TASK DESCRIPTION. Restate the span of lines that starts with the line containing "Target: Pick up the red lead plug" and ends with the line containing "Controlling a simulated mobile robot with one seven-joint", word for word, including both, with nothing else.

[Robot episode data]
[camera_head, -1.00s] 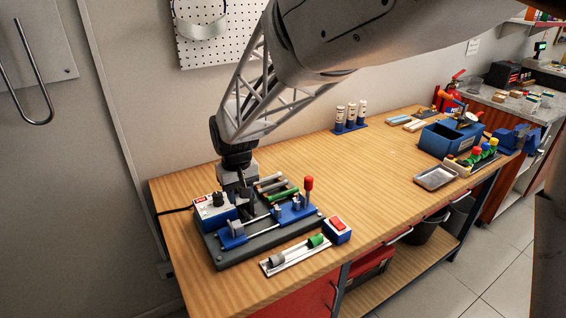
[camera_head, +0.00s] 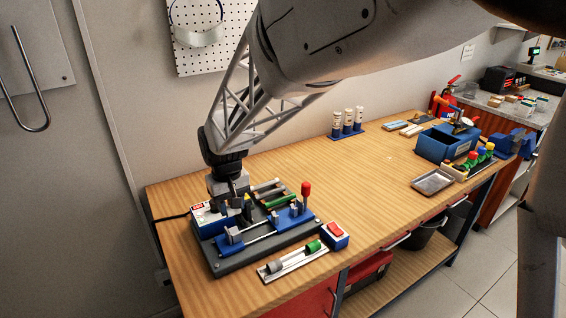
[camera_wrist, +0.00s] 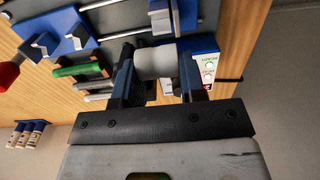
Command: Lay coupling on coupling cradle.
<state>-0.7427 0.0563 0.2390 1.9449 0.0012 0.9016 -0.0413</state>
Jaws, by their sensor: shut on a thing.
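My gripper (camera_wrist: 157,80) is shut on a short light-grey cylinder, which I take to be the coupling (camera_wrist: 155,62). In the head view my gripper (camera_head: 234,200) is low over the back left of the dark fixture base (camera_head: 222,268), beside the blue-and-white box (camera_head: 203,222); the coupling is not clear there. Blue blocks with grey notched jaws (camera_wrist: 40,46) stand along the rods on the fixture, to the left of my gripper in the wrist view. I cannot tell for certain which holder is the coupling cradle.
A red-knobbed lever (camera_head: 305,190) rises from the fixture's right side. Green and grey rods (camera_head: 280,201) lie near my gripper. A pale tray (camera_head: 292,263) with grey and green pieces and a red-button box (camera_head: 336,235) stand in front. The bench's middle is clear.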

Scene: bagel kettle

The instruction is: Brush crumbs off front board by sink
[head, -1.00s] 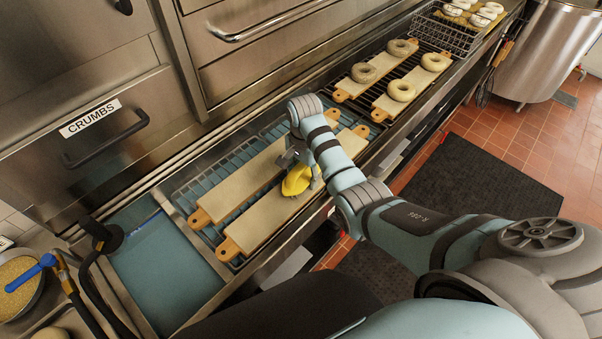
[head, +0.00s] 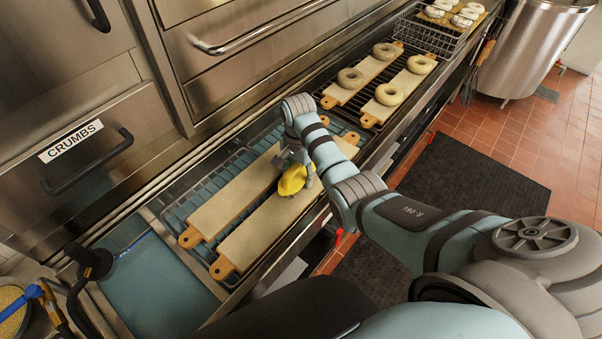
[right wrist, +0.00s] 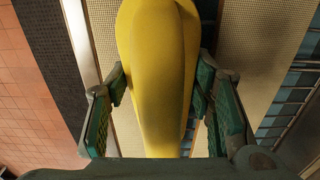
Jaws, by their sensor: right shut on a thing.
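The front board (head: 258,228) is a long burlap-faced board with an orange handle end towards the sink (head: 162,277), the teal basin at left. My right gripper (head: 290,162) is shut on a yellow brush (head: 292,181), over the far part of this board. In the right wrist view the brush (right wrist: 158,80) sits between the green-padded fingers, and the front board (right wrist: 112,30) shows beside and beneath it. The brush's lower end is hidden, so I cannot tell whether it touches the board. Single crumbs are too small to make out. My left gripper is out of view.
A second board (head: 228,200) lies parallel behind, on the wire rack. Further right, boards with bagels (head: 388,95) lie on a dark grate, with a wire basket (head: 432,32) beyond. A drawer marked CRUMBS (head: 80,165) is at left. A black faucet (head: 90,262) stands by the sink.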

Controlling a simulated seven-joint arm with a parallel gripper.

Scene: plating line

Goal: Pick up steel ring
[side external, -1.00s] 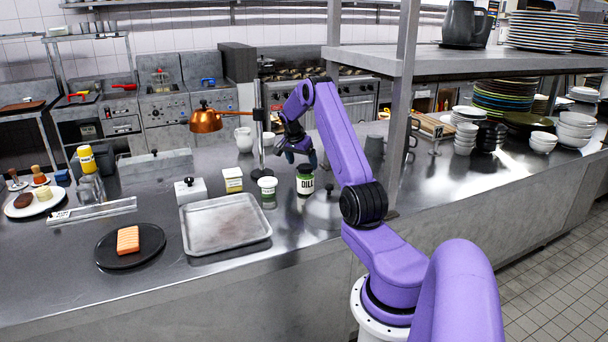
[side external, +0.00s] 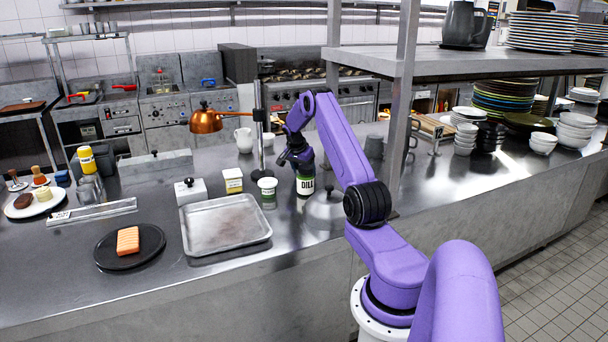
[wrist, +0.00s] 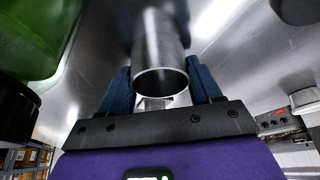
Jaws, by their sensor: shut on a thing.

--

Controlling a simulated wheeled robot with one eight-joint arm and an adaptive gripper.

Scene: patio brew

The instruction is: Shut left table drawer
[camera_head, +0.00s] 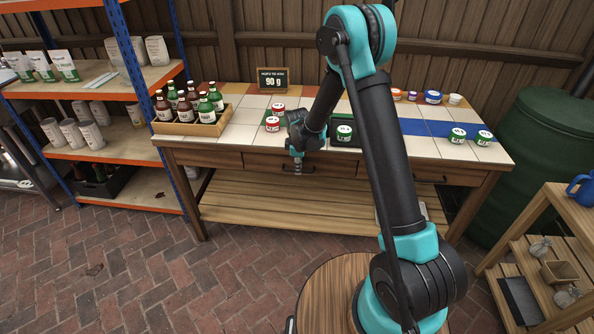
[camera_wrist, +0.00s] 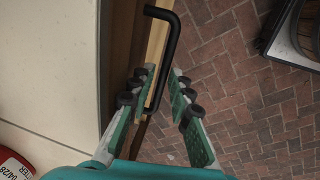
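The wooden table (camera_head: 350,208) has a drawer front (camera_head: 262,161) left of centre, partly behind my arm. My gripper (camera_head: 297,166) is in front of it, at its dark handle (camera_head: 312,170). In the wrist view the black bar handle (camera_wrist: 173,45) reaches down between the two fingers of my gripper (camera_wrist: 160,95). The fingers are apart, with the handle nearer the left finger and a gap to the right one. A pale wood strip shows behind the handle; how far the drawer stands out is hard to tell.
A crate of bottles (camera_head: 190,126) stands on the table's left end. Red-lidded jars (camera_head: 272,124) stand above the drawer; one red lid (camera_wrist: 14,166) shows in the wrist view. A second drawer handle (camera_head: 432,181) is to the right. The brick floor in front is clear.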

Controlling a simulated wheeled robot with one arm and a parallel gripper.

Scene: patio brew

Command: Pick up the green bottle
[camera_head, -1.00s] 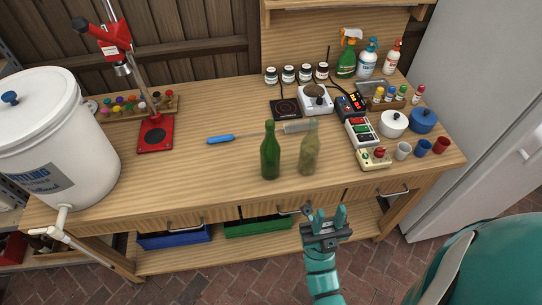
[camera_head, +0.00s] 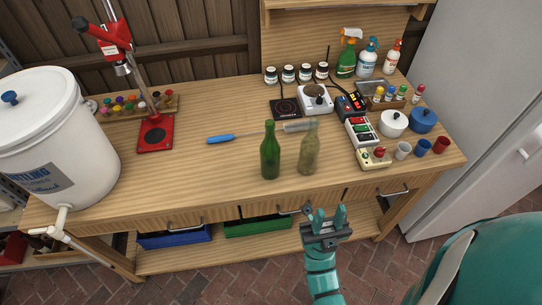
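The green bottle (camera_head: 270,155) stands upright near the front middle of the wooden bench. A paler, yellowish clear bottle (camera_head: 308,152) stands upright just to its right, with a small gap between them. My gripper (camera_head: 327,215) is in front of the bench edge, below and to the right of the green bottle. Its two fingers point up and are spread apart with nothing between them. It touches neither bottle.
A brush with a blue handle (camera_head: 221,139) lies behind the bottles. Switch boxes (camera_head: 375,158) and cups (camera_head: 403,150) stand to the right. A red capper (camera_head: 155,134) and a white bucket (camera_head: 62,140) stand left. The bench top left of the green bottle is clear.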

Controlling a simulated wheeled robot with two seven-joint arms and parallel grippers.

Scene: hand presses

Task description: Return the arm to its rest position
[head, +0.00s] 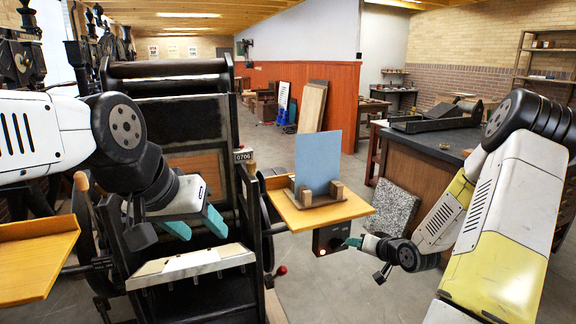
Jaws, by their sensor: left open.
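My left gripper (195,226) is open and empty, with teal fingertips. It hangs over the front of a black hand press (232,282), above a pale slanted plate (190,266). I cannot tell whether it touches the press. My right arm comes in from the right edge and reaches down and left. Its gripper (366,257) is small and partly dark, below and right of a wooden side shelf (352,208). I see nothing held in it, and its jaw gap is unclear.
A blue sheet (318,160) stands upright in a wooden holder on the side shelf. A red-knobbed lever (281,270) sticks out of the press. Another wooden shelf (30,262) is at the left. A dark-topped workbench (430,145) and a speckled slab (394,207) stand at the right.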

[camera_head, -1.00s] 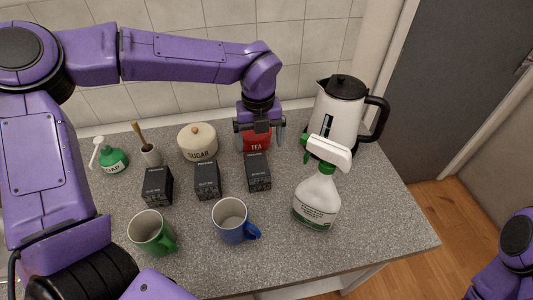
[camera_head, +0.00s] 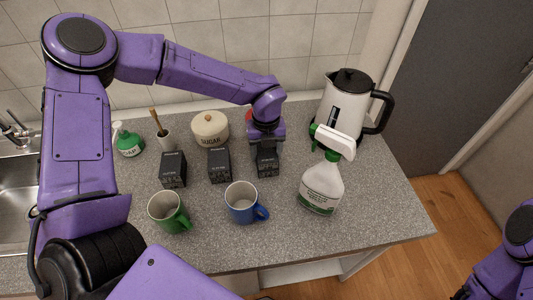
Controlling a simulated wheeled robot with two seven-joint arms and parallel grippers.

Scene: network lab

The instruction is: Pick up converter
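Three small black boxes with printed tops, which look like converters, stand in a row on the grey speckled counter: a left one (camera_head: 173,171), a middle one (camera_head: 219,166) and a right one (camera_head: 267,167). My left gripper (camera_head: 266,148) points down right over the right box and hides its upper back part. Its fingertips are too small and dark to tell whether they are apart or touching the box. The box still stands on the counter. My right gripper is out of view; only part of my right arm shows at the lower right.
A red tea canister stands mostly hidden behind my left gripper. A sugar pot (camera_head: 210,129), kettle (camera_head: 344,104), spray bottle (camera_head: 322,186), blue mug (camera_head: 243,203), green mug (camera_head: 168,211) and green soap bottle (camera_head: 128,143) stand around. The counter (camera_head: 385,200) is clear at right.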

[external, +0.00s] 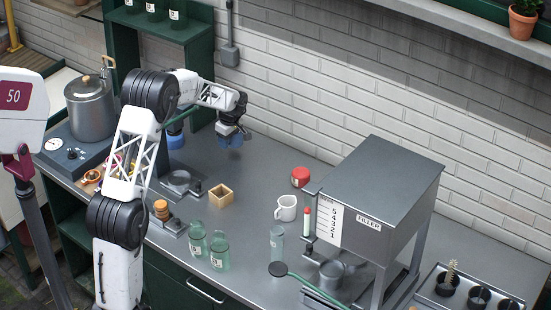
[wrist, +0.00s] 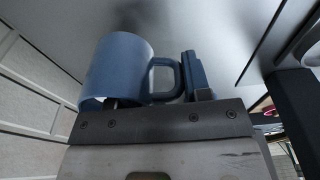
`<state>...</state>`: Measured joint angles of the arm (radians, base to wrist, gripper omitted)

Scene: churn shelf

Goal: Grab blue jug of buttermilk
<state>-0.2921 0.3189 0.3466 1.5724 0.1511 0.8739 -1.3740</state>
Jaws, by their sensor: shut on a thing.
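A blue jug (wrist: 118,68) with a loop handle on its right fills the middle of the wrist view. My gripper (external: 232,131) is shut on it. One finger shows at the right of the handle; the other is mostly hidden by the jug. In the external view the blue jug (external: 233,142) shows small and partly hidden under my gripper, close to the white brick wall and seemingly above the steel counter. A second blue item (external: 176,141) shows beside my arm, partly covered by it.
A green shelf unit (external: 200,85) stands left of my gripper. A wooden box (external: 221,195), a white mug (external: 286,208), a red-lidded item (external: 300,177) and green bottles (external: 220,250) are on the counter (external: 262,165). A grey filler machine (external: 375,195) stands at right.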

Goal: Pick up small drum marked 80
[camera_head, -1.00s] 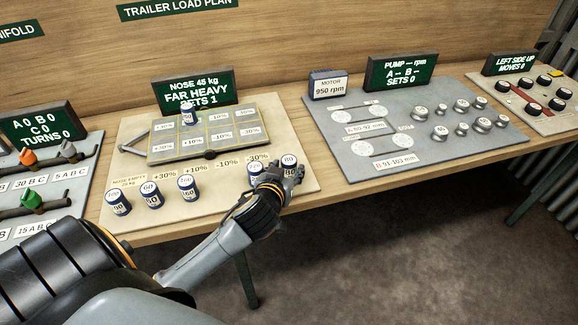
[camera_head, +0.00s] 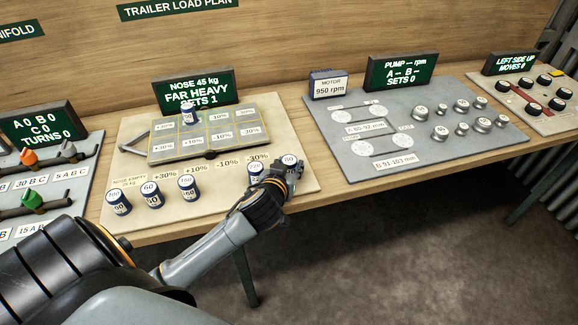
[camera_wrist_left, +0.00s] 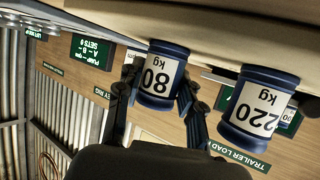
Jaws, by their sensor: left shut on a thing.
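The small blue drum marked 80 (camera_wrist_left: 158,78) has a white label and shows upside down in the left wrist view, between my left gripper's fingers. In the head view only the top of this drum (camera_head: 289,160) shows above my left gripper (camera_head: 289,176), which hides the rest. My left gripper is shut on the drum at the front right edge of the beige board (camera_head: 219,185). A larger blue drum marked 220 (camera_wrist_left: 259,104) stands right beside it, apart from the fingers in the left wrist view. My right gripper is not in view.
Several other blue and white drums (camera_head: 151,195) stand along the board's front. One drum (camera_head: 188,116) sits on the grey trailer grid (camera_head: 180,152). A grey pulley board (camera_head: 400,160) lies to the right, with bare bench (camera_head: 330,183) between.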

==

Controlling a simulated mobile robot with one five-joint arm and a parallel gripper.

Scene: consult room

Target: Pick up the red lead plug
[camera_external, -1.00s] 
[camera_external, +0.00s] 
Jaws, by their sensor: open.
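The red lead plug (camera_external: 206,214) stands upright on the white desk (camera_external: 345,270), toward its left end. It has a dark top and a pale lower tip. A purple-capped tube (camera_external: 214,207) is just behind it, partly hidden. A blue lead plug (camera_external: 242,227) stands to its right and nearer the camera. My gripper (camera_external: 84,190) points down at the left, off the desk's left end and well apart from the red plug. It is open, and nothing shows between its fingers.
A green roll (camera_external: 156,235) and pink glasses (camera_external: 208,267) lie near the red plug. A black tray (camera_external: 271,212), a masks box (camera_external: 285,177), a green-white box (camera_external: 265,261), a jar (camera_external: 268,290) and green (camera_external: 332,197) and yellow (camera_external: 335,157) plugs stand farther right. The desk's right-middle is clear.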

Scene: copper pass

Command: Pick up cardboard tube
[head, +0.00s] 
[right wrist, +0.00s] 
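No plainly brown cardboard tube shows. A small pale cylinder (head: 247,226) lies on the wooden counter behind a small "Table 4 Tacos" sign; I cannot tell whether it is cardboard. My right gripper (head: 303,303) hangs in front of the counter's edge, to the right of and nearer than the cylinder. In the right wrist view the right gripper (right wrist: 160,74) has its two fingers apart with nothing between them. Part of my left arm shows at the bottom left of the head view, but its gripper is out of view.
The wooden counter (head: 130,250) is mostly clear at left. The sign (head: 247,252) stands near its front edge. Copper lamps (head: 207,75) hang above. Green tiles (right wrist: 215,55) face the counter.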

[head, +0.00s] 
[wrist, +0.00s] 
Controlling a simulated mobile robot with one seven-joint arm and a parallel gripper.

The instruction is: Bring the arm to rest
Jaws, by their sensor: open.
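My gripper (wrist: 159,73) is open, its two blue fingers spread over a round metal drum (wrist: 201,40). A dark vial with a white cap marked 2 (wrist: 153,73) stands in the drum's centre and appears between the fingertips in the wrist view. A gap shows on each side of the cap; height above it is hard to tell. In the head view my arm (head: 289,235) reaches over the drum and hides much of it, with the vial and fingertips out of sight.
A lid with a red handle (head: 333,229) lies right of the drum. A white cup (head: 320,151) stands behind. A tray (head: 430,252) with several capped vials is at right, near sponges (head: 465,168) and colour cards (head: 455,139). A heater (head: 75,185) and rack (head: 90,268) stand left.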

ANSWER.
Target: Pick up the red lead plug
[camera_external, -1.00s] 
[camera_external, +0.00s] 
Jaws, by their sensor: open.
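The red lead plug (camera_external: 206,214) stands upright on the white desk (camera_external: 345,270), toward its left end. It has a dark top and a pale lower tip. A purple-capped tube (camera_external: 214,207) is just behind it, partly hidden. A blue lead plug (camera_external: 242,227) stands to its right and nearer the camera. My gripper (camera_external: 84,190) points down at the left, off the desk's left end and well apart from the red plug. It is open, and nothing shows between its fingers.
A green roll (camera_external: 156,235) and pink glasses (camera_external: 208,267) lie near the red plug. A black tray (camera_external: 271,212), a masks box (camera_external: 285,177), a green-white box (camera_external: 265,261), a jar (camera_external: 268,290) and green (camera_external: 332,197) and yellow (camera_external: 335,157) plugs stand farther right. The desk's right-middle is clear.

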Scene: copper pass

Command: Pick up cardboard tube
[head, +0.00s] 
[right wrist, +0.00s] 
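No plainly brown cardboard tube shows. A small pale cylinder (head: 247,226) lies on the wooden counter behind a small "Table 4 Tacos" sign; I cannot tell whether it is cardboard. My right gripper (head: 303,303) hangs in front of the counter's edge, to the right of and nearer than the cylinder. In the right wrist view the right gripper (right wrist: 160,74) has its two fingers apart with nothing between them. Part of my left arm shows at the bottom left of the head view, but its gripper is out of view.
The wooden counter (head: 130,250) is mostly clear at left. The sign (head: 247,252) stands near its front edge. Copper lamps (head: 207,75) hang above. Green tiles (right wrist: 215,55) face the counter.

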[head, +0.00s] 
[wrist, +0.00s] 
Controlling a simulated mobile robot with one seven-joint arm and a parallel gripper.

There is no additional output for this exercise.